Hazret tek parti diktasının, bürokratik vesayetin ve Takrir-i Sükun yasasının mimarıdır. Öyle ki döneminde CHP dışında ne başka bir parti vardı (1946'ya kadar) ne grev hakkı ne de sendikal örgütlenme...
Açıkçası İsmet İnönü'nün savunduğu devrimin ekonomiyle falan yakından uzaktan bir ilgisi yoktu. Zaten kendisi de "enflasyon" kelimesini ilk defa başbakanlığı dönemimde duyduğunu belirterek ekonomiden hiç anlamadığını itiraf etmişti.

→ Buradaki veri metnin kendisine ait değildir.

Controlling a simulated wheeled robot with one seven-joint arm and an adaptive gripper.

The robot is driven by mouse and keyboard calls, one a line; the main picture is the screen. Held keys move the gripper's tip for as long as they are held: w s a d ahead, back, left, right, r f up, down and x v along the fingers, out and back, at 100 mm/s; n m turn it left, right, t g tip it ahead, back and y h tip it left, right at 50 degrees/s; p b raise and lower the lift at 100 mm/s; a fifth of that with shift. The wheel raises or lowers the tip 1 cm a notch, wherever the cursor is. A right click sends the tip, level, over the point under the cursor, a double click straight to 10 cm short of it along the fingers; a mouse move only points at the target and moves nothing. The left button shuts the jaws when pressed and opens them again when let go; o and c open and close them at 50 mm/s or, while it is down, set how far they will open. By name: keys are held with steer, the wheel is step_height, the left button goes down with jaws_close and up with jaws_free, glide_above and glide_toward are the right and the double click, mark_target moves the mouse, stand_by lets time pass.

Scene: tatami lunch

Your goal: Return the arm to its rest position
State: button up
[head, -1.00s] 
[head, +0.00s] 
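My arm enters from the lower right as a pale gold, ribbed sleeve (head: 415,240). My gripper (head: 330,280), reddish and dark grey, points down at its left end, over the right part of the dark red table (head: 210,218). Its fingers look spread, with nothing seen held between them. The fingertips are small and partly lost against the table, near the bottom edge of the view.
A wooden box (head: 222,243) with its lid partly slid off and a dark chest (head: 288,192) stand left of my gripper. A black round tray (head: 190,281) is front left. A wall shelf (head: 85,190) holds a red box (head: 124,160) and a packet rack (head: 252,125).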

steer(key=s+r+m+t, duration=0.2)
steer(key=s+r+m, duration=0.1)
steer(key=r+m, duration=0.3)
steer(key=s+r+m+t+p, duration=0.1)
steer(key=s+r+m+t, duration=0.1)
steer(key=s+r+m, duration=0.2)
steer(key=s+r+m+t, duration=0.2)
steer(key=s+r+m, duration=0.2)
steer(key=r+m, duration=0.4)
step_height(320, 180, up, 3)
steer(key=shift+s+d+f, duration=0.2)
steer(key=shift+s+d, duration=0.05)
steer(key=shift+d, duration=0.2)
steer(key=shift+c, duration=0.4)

Dolayısıyla Paşa'nın dünyasında devrimlere taraftar olmanın iki göstergesi vardı:
Biri şapka takma diğeri rakı içme...
Hâl böyle olunca İsmet Paşa memleketimizin kalkınmaması ve sanayileşmemesi için elinden gelen her çabayı göstermiştir.
Haa bir de çok partili sisteme geçilmemesi için 1925 ve 1946'da CHP dışındaki partileri ve bu partilere taraftar olan yayın organlarını tarihe gömmüştür.

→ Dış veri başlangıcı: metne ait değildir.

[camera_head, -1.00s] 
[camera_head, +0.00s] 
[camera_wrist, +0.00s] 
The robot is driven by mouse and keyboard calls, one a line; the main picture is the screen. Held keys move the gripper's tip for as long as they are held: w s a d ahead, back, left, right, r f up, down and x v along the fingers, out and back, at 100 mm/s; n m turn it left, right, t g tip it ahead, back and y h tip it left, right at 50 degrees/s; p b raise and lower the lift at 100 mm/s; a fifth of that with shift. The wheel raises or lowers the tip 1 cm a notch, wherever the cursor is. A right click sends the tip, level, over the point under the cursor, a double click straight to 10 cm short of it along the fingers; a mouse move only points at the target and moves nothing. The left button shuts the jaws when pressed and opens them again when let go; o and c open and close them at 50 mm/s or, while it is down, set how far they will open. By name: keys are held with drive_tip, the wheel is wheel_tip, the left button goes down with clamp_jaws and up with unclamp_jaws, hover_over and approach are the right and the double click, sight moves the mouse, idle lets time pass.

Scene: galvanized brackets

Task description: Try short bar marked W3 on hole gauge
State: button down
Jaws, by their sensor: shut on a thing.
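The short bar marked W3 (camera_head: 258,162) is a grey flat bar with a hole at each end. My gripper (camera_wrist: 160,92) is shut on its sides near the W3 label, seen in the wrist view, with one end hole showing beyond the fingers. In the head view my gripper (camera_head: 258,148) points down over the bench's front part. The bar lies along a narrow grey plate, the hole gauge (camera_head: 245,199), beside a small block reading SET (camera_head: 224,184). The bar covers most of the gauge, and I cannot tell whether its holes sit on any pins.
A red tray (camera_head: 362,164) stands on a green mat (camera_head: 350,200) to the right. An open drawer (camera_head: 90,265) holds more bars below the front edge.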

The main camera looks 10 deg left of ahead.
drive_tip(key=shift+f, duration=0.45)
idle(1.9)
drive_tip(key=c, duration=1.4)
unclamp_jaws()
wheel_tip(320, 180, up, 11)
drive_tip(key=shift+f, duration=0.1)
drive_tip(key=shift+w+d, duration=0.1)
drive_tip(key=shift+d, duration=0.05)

Bu arada beyefendinin köylüyü laikleştirmek ve kontrol altında tutmak için "Köy Enstitüleri"ni kurdurduğunu da unutmayalım.
Bir de paralardan Atatürk'ün resmini çıkartarak yerine kendi asık suratlı resmini koydurmuştur. CHP'liler buna bırakın itiraz etmeyi homurdanamamışlar bile.

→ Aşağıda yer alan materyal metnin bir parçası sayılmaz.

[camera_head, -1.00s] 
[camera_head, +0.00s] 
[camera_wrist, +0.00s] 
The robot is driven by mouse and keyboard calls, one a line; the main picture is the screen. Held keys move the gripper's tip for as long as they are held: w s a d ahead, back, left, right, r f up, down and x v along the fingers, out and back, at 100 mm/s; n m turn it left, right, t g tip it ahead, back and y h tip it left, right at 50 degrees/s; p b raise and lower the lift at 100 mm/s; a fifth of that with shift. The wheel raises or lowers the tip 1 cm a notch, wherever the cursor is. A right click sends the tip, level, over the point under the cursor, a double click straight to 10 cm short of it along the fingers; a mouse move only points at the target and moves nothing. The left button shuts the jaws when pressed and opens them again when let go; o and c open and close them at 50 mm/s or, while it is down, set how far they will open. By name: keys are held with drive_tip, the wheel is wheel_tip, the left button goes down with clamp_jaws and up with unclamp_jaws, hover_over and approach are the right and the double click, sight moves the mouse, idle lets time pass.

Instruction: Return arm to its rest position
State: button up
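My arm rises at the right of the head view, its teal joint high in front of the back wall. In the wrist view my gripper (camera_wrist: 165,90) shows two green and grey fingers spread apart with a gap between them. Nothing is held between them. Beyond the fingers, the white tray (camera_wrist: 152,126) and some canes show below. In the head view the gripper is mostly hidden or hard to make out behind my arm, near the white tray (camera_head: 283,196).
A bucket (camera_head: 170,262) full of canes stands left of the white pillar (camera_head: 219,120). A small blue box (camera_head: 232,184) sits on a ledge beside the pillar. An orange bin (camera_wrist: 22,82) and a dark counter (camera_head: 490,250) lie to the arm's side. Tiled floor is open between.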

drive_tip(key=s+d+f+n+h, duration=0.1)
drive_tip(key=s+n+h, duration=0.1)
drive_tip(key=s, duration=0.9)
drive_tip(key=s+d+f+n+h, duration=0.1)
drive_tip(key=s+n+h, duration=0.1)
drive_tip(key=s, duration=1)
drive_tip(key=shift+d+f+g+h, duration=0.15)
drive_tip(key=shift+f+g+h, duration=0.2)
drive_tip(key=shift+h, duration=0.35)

Şimdi aynı şeyi Tayyip Erdoğan yapsa verecekleri tepkiyi düşünebiliyor musunuz?
Öte yandan İsmet Paşa 1950, 1954 ve 1957 seçimlerinde hezimete uğrayınca bir yandan ortamı gererek darbeye zemin hazırlamaya çalıştı. Diğer yandan da cuntacıları darbe yapmaları için teşvik etti. Böylece 1960 darbesine çanak tutmuş oldu.
Zira CHP'nin seçim yoluyla bir daha tek başına iktidara gelemeyeceğini anlamıştı...
Aslına bakacak olursanız gizli sayımla yapılan ve sandıkların başına da birer jandarma dikilen 1946 seçimini saymazsak CHP daha önce hiçbir serbest seçimi kazanamamıştır. Hâlâ da kazanamıyor. Bu kafayla sonsuza kadar da kazanamayacaktır.
İnönü, 27 Mayıs darbesinden sonra "CHP ihtilalin ne içindedir ne de dışında" diyerek durumu kıvırmaya çalıştıysa da başarılı olamadı.
Diğer yandan Paşamız, 12 Mart 1971 Muhtırası neticesinde oluşturulan sözde hükümeti hem bakan hem de başbakan vererek desteklemiştir...
Anlayacağınız CHP'nin genlerinde darbecilik var!
Kaderin tuhaf cilvesi
Yanlış saat bile günde iki defa doğruyu gösterir misali: İnönü, Kıbrıs konusunda kulağını çekmeye kalkan ABD Başkanı'na "Yeni bir dünya kurulur, Türkiye o dünyada yerini alır." demiştir. İşin ilginç yanı Türkiye yıllar sonra yeni dünyadaki yerini CHP marifetiyle değil Tayyip Erdoğan vasıtasıyla almıştır. İnönü bilmeden bir kehanette bulunmuş bunu da Erdoğan gerçekleştirmiştir.
Bir de lise mezunu Ecevit'in geçmişte attığı "akgünlere" sloganı vardı. Ecevit'in hayalini de Erdoğan, Ak Parti ile ülkeyi "akgünlere" taşıyarak gerçekleştirmiştir.
Son tahlilde İsmet Paşa çok partili hayata geçişten ve demokrasiden ölesiye nefret eden (dış konjonktür baskı yapmasaydı ikisinin de gelişine asla izin vermezdi) ve askeri darbeleri destekleyen biriydi.
Aslında İsmet Paşa, kim ne derse desin tam anlamıyla diktatörün dik alasıydı.